While 36 per cent annual growth is no mean feat, it suggests SCA is being buffeted by the broader ad market headwinds hurting some of Australia’s largest media owners and is still struggling to unlock value from its digital inventory, for years bundled with radio ads.
But Kelly, in his first outing at the helm, said the hard investment yards – the firm has poured tens of millions into Listnr, building it from scratch – are done. Going forward, per Kelly, the overhaul means SCA has a far better idea of who its listeners are and what they listen to across all digital channels, insight CMO Nikki Clarkson suggests is already delivering "monumental gains".
“The heavy lifting in relation to our capex spend … for Listnr is now over. Now it's about realising the benefits of Listnr across all of audio,” Kelly told Mi3. “We talk about podcasts, but at the end of the day, 80 per cent of our listening on Listnr is still radio – and having a known listener is far more valuable than having an unknown listener. That's what Listnr provides.”
Broader play
Hence Listnr, now forecast to breakeven by the end of this financial year, is then expected to start driving better results across the business. Kelly admits that breakeven target, a year earlier than previously forecast, is “about 50-50” due to revenue growth versus cost out. But he predicts growth to quickly outweigh cost cutting – backing SCA to take a greater share of broader digital media budget pots as well as more from Spotify.
“The level of digital-only briefs by big brands is increasing,” said Kelly, suggesting circa 10 per cent of the entire market is now cutting out analogue buys altogether.
“This is not just about SCA and Listnr, this is about the broader digital audio landscape. I compare digital audio and what we're seeing in terms of growth trends to the BVOD moment for audio.”
But the buy-side, advertisers and agencies, don’t yet seem to fully aligned, Kelly acknowledges.
“We think we're more than a couple of points below [share of ad revenues versus share of audience],” said Kelly.
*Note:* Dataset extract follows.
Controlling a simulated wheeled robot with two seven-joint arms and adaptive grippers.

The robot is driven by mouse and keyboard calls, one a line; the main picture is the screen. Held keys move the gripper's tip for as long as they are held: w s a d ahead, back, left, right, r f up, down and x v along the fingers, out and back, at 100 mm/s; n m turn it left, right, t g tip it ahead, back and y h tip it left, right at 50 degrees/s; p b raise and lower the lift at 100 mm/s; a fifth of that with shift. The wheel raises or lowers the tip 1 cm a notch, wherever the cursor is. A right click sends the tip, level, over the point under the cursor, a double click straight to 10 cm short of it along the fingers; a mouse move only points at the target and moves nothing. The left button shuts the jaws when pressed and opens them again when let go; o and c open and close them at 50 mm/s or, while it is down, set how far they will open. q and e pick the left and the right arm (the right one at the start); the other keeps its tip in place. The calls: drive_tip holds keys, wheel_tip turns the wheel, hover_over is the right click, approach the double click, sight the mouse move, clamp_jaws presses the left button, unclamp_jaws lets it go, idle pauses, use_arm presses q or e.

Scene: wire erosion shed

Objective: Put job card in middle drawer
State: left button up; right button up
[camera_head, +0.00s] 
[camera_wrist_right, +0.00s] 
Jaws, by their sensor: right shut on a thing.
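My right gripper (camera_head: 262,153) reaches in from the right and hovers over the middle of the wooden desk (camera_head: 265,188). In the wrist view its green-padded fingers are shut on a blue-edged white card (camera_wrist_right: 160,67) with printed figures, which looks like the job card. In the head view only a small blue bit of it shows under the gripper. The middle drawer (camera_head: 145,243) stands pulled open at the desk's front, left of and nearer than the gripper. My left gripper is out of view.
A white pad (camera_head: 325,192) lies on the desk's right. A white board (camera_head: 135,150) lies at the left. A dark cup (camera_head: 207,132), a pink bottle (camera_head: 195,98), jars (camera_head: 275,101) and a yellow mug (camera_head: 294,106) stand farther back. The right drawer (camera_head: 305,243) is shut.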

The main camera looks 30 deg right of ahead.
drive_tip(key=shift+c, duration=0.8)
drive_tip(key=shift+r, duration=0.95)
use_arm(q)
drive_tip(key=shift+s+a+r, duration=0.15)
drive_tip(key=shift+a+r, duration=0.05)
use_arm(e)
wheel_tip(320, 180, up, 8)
“You only have to look at the audience levels and what we're achieving, maintaining and growing vis-à-vis particularly TV. So we think we're underweight.”
We're doing about 10,000 plus a week in terms of [Listnr] sign-ups with very little advertising.
Acquisition powering
Kelly is confident the tide will turn – because SCA’s martech stack is now driving audience growth for little further outlay, and the money usually follows.
“We're doing about 10,000 plus a week in terms of [Listnr] sign-ups with very little advertising,” per Kelly, putting Listnr on track for 2 million logged-in users by the end of the financial year.
Kelly is backing CFO Tim Young, who spent five years building Disney+ during 12 years with the firm, to apply those streaming smarts to extract more from SCA's audiences.
“He brings a lot of insights in terms of everything from churn to CPMs to lifetime values, which is incredibly valuable,” said Kelly.
[Personalisation] is by far and away the most effective way of making that content more sticky, to the point where what we are seeing here is churn rates that are probably half what you would see in a paid [SVOD] subscriber.
Personalisation push
Young suggests digital audio has a bigger target to aim for than his erstwhile employer and its peer-set.
“In terms of where you can consume this content, in the video market we were competing for two-and-a-half to three hours a day,” said Young. “Whereas in the in the audio field we can compete pretty much anytime people are awake, which gives it a much higher ceiling.”
He thinks the tech stack now in place will also move the needle.
“One of the key drivers of the growth we saw at Disney+ in this market really revolved around the ability to analyse, merchandise and personalise the experience for a particular viewer and I think SCA and Listnr have a real benefit there,” said Young.
Plus, it’s a genuinely personal medium, he argued, which ultimately means SCA can charge more to access its audiences.
“Unlike the video space, Listnr is actually a one-to-one communication. One of the challenges SVOD players have always had is who else is in the living room. But this is a set of headphones, you’re actually talking to somebody directly. So that is worth four to five times as much on a CPM basis,” according to Young.
Naturally that means that SCA can better personalise to individuals. “That is by far and away the most effective way of making that content more sticky, to the point where what we are seeing here is churn rates that are probably half what you would see in a paid [SVOD] subscriber,” Young added.
While the capex is largely done in turning SCA into a tech company that can deliver sharper personalisation and analytics, investing further in resource to fully harness them is required – both buy-side and, at least educationally, sell-side.
“Absolutely,” per Young. “It's the problem and the opportunity.”
Half way through the six-year transformation project he initiated with Blackley, Kelly’s faith remains intact.
“I think we have plenty more upside ahead.”